─── Raw data ───
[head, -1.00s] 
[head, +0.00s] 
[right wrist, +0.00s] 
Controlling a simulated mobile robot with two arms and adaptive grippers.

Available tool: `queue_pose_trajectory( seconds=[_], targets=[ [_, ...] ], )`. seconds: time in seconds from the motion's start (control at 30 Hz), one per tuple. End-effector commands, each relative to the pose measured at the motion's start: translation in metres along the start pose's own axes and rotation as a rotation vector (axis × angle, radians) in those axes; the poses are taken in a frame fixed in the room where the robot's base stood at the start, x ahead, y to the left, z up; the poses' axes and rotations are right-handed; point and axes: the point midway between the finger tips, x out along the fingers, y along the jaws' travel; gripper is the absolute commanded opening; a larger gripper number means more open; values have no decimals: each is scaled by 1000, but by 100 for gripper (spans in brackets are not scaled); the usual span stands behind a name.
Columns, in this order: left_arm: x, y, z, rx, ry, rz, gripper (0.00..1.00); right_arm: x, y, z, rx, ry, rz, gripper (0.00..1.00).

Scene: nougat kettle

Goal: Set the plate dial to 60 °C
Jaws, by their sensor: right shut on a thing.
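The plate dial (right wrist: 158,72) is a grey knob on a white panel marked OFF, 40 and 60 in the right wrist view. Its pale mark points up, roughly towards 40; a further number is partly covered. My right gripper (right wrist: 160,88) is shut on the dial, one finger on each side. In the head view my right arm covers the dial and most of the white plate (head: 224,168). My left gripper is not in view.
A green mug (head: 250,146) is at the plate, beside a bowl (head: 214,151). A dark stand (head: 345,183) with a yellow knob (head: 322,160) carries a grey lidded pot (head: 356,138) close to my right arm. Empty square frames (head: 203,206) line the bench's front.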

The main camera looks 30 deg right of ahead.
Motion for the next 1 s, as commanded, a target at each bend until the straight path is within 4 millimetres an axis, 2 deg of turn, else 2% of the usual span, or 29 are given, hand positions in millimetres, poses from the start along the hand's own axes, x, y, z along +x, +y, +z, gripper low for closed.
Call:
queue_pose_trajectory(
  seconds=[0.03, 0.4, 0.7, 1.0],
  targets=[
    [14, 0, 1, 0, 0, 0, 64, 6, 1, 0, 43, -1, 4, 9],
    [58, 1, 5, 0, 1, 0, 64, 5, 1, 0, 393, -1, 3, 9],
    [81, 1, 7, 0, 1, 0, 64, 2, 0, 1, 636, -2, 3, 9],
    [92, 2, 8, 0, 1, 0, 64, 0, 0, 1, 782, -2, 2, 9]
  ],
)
───
Only lines with "robot" are wanted here; list each of them.

→ Written reply
Controlling a simulated mobile robot with two arms and adaptive grippers.
Available tool: `queue_pose_trajectory( seconds=[_], targets=[ [_, ...] ], )`. seconds: time in seconds from the motion's start (control at 30 Hz), one per tuple. End-effector commands, each relative to the pose measured at the motion's start: translation in metres along the start pose's own axes and rotation as a rotation vector (axis × angle, radians) in those axes; the poses are taken in a frame fixed in the room where the robot's base stood at the start, x ahead, y to the left, z up; the poses' axes and rotations are right-handed; point and axes: the point midway between the finger tips, x out along the fingers, y along the jaws' travel; gripper is the absolute commanded opening; a larger gripper number means more open; values have no decimals: each is scaled by 1000, but by 100 for gripper (spans in brackets are not scaled); the usual span stands behind a name.

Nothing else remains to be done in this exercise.